For New Jersey Transit (NJT), a potential state-wide parking concession is still high on its agenda. But getting it over and done with just for the sake of it? That was never the idea.
“This is a dynamic process and due diligence is critical,” said John Durso, a spokesman with NJ Transit.
That due diligence is “essential and extensive” according to Durso. In the interim, the Newark, New Jersey-headquartered agency will defer issuing a request for proposal (RFP) for a private partner.
NJT first came up with its rough draft for a parking concession, named “SPACES”, in 2010 to close a purported $100 million budget gap.
SPACES – short for System Parking Amenity and Capacity Enhancement Strategy – is a projected 30-to-50-year lease notionally worth $750 million, encompassing both bus station and train station parking.

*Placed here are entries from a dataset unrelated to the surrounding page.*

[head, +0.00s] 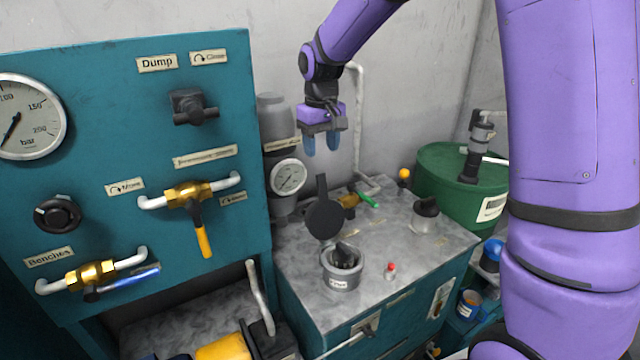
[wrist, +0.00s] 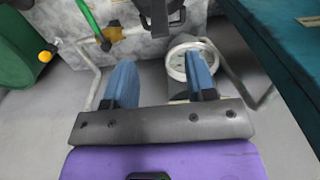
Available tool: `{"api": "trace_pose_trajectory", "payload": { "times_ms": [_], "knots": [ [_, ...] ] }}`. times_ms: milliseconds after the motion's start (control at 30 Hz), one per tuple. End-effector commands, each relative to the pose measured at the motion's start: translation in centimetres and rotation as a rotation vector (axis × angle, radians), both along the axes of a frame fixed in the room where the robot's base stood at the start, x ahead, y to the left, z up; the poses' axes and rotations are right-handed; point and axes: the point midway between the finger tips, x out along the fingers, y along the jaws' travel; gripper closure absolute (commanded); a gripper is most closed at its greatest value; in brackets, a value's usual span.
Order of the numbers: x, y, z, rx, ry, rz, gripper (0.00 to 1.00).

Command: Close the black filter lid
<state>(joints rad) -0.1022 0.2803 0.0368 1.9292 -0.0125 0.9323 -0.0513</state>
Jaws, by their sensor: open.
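The black filter lid (head: 325,218) stands raised above the grey filter housing (head: 342,268) on the metal bench top in the head view. It is a round black disc with a narrow tab pointing up. The housing is open, and a dark filter piece shows inside it. My gripper (head: 322,143) is open and empty, with blue fingers pointing down, above and behind the lid. In the wrist view my gripper (wrist: 162,82) has its two fingers spread. A dark piece at the top of that view, between the fingers, may be part of the lid.
A pressure gauge (head: 288,177) stands behind the lid on the left. A green-handled valve (head: 367,199) is close on its right. A teal panel (head: 150,110) rises at the left. A red button (head: 391,268) and a dark cap (head: 426,207) stand on the bench top (head: 300,255).

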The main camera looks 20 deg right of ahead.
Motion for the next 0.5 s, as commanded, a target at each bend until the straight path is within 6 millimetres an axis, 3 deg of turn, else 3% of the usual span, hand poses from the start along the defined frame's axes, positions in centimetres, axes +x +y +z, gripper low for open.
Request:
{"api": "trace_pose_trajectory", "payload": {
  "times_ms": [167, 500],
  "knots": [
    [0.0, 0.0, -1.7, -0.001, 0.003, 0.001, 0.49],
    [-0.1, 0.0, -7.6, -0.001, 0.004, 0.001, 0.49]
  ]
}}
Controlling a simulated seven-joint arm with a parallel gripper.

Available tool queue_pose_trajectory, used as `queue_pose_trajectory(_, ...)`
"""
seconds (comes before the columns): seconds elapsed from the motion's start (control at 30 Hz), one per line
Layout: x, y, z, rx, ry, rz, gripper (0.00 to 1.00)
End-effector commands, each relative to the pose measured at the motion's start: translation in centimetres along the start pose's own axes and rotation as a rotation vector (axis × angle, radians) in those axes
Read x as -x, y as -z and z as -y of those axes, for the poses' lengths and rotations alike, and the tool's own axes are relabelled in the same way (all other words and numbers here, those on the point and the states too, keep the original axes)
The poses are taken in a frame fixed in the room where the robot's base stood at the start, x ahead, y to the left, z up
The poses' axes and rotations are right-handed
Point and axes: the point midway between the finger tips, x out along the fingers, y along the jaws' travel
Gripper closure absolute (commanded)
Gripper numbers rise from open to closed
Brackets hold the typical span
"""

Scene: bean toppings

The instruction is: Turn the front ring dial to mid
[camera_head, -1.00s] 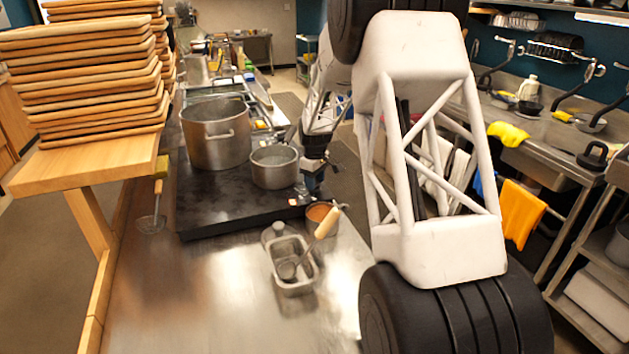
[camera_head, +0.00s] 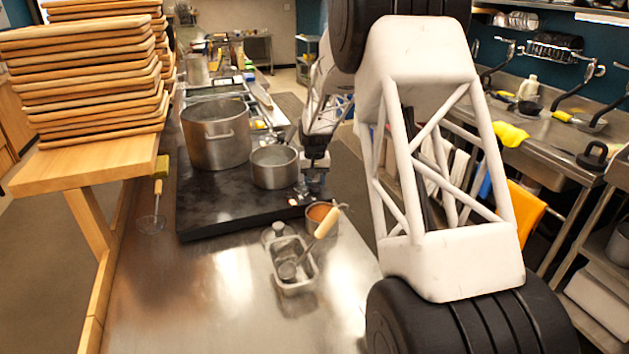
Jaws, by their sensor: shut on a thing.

NJ Transit closed its fiscal deficit – largely by way of a 25 percent across-the-board fare increase – but continued to pursue SPACES, enlisting Scott Balice Strategies, a financial advisory firm.
Notably, Scott Balice had urged Harrisburg, Los Angeles and Pittsburgh to privatise parking, and in 2008 guided Chicago in its 75-year $1.5 billion metering parking concession agreement.
As 2010 neared an end, Chicago-based Scott Balice completed a request for qualification (RFQ) campaign, lining up five prospective consortia to bid for a contract, including:
-Carlyle Infrastructure Partners and Nexus Parking Systems;
-Cintra and East Coast-based Edison Parking Corporation;
-JPMorgan Asset Management and LAZ Parking;
-Leveraged buyout pioneer Kravis Kohlberg Roberts & Company (KKR) and Illinois-based commercial real estate company ECI Investment Advisors, teamed with AMPCO Parking Systems;
-Perennial infrastructure powerhouse Macquarie Group, partnered with Standard Parking and TimHaahs, a parking-centric engineering firm.
But by 2011, NJT had to stall its budding parking privatisation.
In contrast to Chicago, a distinct municipality, the agency had to consider what privatised parking would entail on a local level, and put off publishing a RFP.
Durso, however, stressed a parking concession is still very much viable.
To the agency, the rationale for privatised parking is simple: mass-transit is its business, not parking lot management. Private capital, in turn, could be used to improve services.
Meanwhile, the agency has said a RFP is possible by mid-summer.
NJ Transit: a slow train coming
It might be slow-going, but New Jersey Transit is still examining privatised parking. A would-be deal would let the Garden State agency lease its bus stop and train station parking.